Ya Allah, anugerahilah kami kesehatan dan niat ikhlas untuk membagi kebaikan

Selanjutnya

Tutup

Cerita Pemilih Pilihan

Peta Pemilih Muslim di Putaran ke-2 Pilgub DKI 2017

23 Februari 2017   16:18 Diperbarui: 24 Februari 2017   02:00 1440
+
Laporkan Konten
Laporkan Akun
Kompasiana adalah platform blog. Konten ini menjadi tanggung jawab bloger dan tidak mewakili pandangan redaksi Kompas.

Pertanyaan kuncinya: siapa yang dimaksud dengan pemilh Muslim di DKI? Seberapa besar potensi suara kelompok pemilih Muslim DKI? Lalu sejauh mana pengaruhnya terhadap putaran kedua Pilgub DKI.

Sejak putaran pertama Pilgub DKI 15 Februari 2017, telah muncul sejumlah analisis tentang kelompok pemilih Muslim di DKI. Namun sebagian besar pemetaan tersebut lebih mengacu pada basis Parpol Islam, dan hasilnya memang kadang bias bahkan miss.

Karena itu, artikel ini coba memetakan pemilih Muslim di DKI, yang berbasis komunitas dan kecenderungan mazhab fikhinya, lalu dikombinasikan dengan pemetaan yang berbasis Parpol Islam.

Analisis Pemilih Muslim DKI berdasarkan basis kecenderungan fikhi dan ideologis

Komuntias Muslim di DKI berdasarkan kecenderungan mazhab fikhinya, dapat digambarkan secara umum, sebagai berikut:

Pertama, komunitas pemilih Muslim yang secara fikhi bermuara ke mazhab Imam Hanbal (Hanbali). Kelompok ini mencakup hampir semua Ormas Islam yang biasa disebut Radikal Kanan (Raka), mulai dari yang agak keras, semi radikal, radikal, dan bahkan yang sangat radikal. 

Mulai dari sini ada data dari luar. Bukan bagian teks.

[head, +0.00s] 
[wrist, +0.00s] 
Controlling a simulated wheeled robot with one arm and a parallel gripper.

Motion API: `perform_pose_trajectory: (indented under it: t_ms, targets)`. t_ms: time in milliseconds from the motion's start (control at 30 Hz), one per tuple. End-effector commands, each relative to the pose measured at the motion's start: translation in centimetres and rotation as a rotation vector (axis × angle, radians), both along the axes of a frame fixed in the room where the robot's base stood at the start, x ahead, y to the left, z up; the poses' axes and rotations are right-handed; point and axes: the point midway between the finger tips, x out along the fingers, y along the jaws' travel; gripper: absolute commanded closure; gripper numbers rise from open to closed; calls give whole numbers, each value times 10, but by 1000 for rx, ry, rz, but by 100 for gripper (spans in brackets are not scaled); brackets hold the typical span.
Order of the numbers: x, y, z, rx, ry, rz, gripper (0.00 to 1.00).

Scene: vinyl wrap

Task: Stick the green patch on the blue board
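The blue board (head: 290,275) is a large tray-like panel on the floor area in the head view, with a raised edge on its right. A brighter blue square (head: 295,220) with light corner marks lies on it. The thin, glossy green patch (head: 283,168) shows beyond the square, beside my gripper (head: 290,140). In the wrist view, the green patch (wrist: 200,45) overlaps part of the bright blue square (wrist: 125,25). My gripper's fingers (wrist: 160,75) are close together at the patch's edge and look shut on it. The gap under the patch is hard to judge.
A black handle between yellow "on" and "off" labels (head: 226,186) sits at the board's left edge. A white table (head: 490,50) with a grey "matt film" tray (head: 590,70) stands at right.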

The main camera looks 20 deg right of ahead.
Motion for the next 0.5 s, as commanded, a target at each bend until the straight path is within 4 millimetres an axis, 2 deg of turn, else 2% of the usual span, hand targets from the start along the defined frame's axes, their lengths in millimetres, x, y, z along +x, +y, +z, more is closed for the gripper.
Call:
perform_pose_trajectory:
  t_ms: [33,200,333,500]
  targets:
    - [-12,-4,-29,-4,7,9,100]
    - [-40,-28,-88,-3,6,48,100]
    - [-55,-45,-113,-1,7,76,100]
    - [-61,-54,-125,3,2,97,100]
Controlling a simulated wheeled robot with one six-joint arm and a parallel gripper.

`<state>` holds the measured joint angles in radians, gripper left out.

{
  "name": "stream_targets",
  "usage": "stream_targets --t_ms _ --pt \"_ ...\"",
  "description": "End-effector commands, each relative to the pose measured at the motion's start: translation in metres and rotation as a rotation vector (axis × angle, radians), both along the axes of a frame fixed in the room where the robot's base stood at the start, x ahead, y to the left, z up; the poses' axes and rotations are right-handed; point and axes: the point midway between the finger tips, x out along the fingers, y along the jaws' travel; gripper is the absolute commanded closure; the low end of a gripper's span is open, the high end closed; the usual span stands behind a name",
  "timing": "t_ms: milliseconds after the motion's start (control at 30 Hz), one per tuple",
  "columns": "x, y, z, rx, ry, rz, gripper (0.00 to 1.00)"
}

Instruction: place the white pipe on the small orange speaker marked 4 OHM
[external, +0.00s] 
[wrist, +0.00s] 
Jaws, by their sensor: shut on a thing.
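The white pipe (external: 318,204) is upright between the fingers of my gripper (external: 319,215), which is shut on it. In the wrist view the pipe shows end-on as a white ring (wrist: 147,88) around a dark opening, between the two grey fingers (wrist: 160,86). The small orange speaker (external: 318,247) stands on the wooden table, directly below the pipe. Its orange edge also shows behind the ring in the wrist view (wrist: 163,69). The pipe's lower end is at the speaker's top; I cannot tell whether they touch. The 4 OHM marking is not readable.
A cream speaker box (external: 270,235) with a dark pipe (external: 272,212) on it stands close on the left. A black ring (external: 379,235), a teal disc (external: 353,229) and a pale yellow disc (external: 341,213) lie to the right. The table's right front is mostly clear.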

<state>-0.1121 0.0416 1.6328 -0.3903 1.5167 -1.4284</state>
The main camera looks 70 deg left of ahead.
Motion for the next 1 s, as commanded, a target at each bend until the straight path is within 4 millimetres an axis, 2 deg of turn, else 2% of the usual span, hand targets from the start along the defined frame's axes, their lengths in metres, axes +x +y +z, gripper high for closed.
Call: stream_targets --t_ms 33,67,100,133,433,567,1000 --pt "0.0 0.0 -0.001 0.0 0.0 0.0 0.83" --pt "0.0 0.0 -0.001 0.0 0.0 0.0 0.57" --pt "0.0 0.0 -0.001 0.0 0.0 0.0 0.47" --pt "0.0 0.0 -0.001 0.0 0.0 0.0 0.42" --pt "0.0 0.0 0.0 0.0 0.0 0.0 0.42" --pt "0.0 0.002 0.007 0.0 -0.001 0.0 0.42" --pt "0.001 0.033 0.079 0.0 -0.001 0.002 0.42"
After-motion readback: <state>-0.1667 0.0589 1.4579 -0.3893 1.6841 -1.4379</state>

Sebagian kelompok ini sebenarnya mengharamkan demokrasi dan Pemilu. Tapi kayaknya, untuk Pilgub DKI putaran kedua, mereka mungkin akan mengenyampingkan pandangan haram itu, lalu ikut memilih. Pertimbangannya bukan karena Anies-Sandi diposisikan sebagai bagian dari mereka, tapi semata karena Anies-Sandi berhadapan dengan pasangan Ahok-Djarot, yang diidentifikasi sebagai musuh. Mereka ini antara lain diwakili oleh FPI, FUI, HTI dan beberapa Ormas sejenisnya. 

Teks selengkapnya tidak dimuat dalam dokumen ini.